EXERCISE DETAILS |
All the data must come back unchanged, except that pictures are left out.

DATA |
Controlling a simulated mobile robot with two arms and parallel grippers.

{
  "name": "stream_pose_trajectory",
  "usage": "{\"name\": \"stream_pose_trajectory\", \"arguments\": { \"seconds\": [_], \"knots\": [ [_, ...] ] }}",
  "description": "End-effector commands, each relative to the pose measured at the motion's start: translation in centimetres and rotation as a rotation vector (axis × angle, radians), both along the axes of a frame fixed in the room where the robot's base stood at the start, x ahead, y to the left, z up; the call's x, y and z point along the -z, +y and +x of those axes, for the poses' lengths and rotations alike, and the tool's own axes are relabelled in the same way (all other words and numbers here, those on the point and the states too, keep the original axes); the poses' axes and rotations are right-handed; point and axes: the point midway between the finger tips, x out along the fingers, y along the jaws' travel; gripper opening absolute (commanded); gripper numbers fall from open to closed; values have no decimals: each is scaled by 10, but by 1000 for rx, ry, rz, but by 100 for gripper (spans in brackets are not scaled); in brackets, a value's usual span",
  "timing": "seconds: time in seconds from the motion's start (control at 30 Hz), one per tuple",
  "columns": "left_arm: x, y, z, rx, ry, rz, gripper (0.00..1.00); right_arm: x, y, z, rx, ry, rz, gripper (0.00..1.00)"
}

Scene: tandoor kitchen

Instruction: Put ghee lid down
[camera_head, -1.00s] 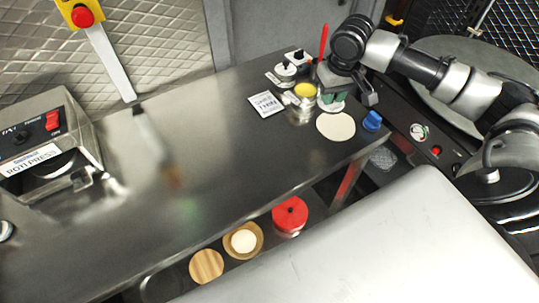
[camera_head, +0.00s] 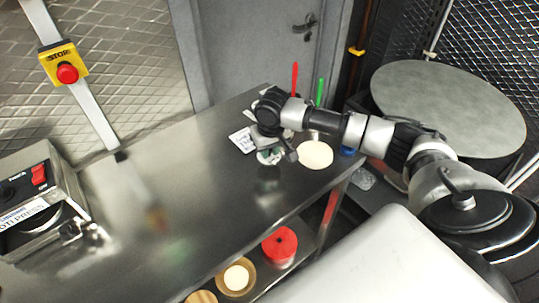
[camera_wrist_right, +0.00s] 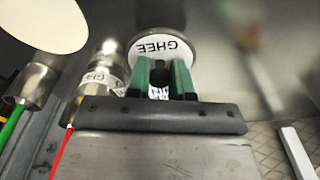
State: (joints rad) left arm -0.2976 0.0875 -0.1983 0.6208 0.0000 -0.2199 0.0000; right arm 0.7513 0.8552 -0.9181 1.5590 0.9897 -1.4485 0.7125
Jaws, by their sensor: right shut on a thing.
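My right gripper (camera_head: 270,155) is over the steel counter (camera_head: 185,185), pointing down. In the right wrist view its green fingers (camera_wrist_right: 163,80) are shut on the ghee lid (camera_wrist_right: 178,44), a round lid with a white face lettered GHEE. The lid also shows under the gripper in the head view (camera_head: 268,158). I cannot tell whether it touches the counter. The steel ghee pot (camera_wrist_right: 103,72), with a partly seen GHEE label, stands beside the lid in the right wrist view. My left gripper is not in view.
A pale flat disc (camera_head: 316,154) lies right of the gripper, near a blue item (camera_head: 347,150). Red (camera_head: 295,78) and green (camera_head: 320,92) handles stand up behind my arm. The counter between there and the roti press (camera_head: 40,205) is clear.

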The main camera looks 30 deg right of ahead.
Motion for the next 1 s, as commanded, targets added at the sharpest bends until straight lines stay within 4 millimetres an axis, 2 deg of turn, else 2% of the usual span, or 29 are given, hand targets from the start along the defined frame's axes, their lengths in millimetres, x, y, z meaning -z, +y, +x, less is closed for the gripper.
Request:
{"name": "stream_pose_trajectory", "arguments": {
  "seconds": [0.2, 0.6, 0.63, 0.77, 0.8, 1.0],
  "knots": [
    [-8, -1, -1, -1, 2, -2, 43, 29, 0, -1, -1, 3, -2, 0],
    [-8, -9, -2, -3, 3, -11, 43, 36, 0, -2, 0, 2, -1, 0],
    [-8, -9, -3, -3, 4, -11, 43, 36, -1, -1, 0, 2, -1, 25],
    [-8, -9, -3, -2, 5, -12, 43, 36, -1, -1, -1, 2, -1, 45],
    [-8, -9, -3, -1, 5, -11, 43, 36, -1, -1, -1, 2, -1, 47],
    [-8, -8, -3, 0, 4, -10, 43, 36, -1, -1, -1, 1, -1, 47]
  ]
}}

CORRECT RESPONSE |
Controlling a simulated mobile robot with two arms and parallel grippers.

{
  "name": "stream_pose_trajectory",
  "usage": "{\"name\": \"stream_pose_trajectory\", \"arguments\": { \"seconds\": [_], \"knots\": [ [_, ...] ] }}",
  "description": "End-effector commands, each relative to the pose measured at the motion's start: translation in centimetres and rotation as a rotation vector (axis × angle, radians), both along the axes of a frame fixed in the room where the robot's base stood at the start, x ahead, y to the left, z up; the call's x, y and z point along the -z, +y and +x of those axes, for the poses' lengths and rotations alike, and the tool's own axes are relabelled in the same way (all other words and numbers here, those on the point and the states too, keep the original axes); the poses' axes and rotations are right-handed; point and axes: the point midway between the finger tips, x out along the fingers, y along the jaws' travel; gripper opening absolute (commanded); gripper numbers fall from open to closed; values have no decimals: each is scaled by 10, but by 1000 for rx, ry, rz, but by 100 for gripper (spans in brackets are not scaled); in brackets, a value's usual span",
  "timing": "seconds: time in seconds from the motion's start (control at 30 Hz), one per tuple",
  "columns": "left_arm: x, y, z, rx, ry, rz, gripper (0.00..1.00); right_arm: x, y, z, rx, ry, rz, gripper (0.00..1.00)"
}

Scene: tandoor kitchen

Instruction: Put ghee lid down
[camera_head, -1.00s] 
[camera_head, +0.00s] 
[camera_wrist_right, +0.00s] 
State: (joints rad) left arm -0.2976 0.0875 -0.1983 0.6208 0.0000 -0.2199 0.0000; right arm 0.7513 0.8552 -0.9181 1.5590 0.9897 -1.4485 0.7125
Jaws, by their sensor: right shut on a thing.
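My right gripper (camera_head: 270,155) is over the steel counter (camera_head: 185,185), pointing down. In the right wrist view its green fingers (camera_wrist_right: 163,80) are shut on the ghee lid (camera_wrist_right: 178,44), a round lid with a white face lettered GHEE. The lid also shows under the gripper in the head view (camera_head: 268,158). I cannot tell whether it touches the counter. The steel ghee pot (camera_wrist_right: 103,72), with a partly seen GHEE label, stands beside the lid in the right wrist view. My left gripper is not in view.
A pale flat disc (camera_head: 316,154) lies right of the gripper, near a blue item (camera_head: 347,150). Red (camera_head: 295,78) and green (camera_head: 320,92) handles stand up behind my arm. The counter between there and the roti press (camera_head: 40,205) is clear.

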The main camera looks 30 deg right of ahead.
Motion for the next 1 s, as commanded, targets added at the sharpest bends until straight lines stay within 4 millimetres an axis, 2 deg of turn, else 2% of the usual span, or 29 are given, hand targets from the start along the defined frame's axes, their lengths in millimetres, x, y, z meaning -z, +y, +x, less is closed for the gripper.
Request:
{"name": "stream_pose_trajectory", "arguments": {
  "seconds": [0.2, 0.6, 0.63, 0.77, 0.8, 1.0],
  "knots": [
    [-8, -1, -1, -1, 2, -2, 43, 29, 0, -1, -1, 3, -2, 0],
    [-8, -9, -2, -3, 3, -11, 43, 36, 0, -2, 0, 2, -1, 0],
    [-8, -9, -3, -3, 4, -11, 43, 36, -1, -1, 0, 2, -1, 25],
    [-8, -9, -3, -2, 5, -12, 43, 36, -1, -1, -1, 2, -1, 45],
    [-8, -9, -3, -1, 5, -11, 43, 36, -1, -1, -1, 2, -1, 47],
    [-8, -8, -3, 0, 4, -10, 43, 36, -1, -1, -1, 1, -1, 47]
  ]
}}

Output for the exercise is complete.